Begin with the first line below and retype each line exactly through the line containing "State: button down". Any pictures are to be left out.
* * *
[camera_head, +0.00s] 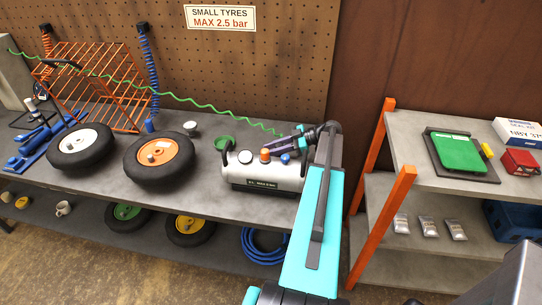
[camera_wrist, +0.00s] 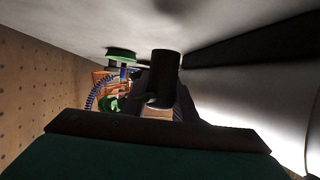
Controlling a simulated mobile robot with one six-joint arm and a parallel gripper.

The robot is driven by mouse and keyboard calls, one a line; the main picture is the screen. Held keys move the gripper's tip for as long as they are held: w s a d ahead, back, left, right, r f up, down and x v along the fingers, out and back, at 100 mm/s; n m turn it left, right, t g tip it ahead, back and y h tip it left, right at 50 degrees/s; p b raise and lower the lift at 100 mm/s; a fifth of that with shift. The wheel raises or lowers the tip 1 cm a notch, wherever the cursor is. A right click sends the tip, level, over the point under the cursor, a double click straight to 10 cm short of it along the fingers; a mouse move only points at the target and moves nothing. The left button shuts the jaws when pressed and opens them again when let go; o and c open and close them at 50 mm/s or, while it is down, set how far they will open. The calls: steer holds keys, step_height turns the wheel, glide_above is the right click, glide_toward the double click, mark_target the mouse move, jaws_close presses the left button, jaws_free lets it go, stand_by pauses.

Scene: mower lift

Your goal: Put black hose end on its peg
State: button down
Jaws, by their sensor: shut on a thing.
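My gripper (camera_head: 302,139) is over the right end of the silver compressor tank (camera_head: 262,178), close to the pegboard. In the wrist view its dark jaws (camera_wrist: 163,102) are shut around a short black cylinder (camera_wrist: 166,72), which looks like the black hose end. Its lower part is hidden between the jaws. In the head view the held piece is too small and covered to make out. I cannot make out which peg is the black end's.
The tank carries an orange cap (camera_head: 265,155) and a blue cap (camera_head: 285,158). An orange-posted shelf (camera_head: 378,225) stands right of my arm.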

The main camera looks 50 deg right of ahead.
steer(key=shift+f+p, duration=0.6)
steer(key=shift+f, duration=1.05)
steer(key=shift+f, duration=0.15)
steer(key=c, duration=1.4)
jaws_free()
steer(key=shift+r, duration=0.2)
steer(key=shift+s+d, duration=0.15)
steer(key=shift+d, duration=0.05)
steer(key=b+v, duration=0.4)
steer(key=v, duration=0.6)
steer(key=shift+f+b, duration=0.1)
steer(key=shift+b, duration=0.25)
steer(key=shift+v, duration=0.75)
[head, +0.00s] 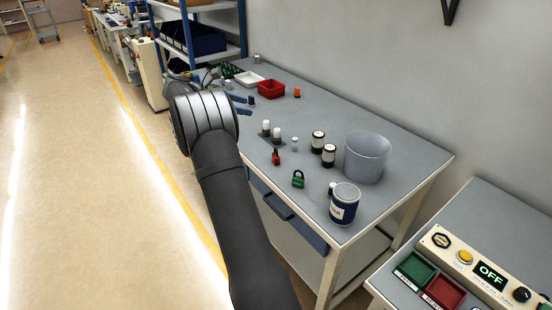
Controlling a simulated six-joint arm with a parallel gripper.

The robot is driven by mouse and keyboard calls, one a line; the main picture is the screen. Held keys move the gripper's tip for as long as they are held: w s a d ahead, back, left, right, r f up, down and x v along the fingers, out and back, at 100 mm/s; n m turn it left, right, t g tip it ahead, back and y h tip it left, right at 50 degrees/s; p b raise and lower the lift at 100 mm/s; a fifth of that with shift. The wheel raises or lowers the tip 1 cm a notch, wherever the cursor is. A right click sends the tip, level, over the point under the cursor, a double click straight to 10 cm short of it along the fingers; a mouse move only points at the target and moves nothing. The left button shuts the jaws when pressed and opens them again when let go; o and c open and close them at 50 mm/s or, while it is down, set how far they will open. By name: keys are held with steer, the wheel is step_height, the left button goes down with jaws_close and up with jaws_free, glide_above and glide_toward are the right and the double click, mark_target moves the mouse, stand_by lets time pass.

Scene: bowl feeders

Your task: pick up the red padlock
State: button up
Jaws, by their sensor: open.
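The red padlock (276,158) stands on the grey workbench (345,218) near its front edge, just right of my dark arm. A green padlock (298,180) stands closer to the camera, to its right. Nothing is seen held.
Behind the red padlock are white-topped bottles on a dark base (284,145) and a small metal cylinder (294,144). A red tray (271,88) lies farther back. Mid-bench is clear.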

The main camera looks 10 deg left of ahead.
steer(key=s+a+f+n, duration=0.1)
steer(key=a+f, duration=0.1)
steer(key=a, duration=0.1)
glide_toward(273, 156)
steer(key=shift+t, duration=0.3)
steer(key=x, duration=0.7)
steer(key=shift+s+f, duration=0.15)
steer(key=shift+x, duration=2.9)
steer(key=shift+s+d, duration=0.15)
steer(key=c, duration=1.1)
* * *
*WRITTEN SOLUTION*.
[camera_head, +0.00s] 
[camera_wrist, +0.00s] 
Controlling a simulated mobile robot with one six-joint arm and a parallel gripper.

The robot is driven by mouse and keyboard calls, one a line; the main picture is the screen. Held keys move the gripper's tip for as long as they are held: w s a d ahead, back, left, right, r f up, down and x v along the fingers, out and back, at 100 mm/s; n m turn it left, right, t g tip it ahead, back and y h tip it left, right at 50 degrees/s; p b raise and lower the lift at 100 mm/s; a fifth of that with shift. The wheel raises or lowers the tip 1 cm a notch, wherever the cursor is. A right click sends the tip, level, over the point under the cursor, a double click straight to 10 cm short of it along the fingers; a mouse move only points at the target and moves nothing. The left button shuts the jaws when pressed and opens them again when let go; o and c open and close them at 50 mm/s or, while it is down, set how far they will open. The calls: steer holds keys, step_height turns the wheel, glide_above is the right click, glide_toward the double click, mark_target the mouse move, jaws_close presses the left button, jaws_free lets it go, stand_by pauses.

Scene: mower lift

Your goal: Put black hose end on its peg
State: button down

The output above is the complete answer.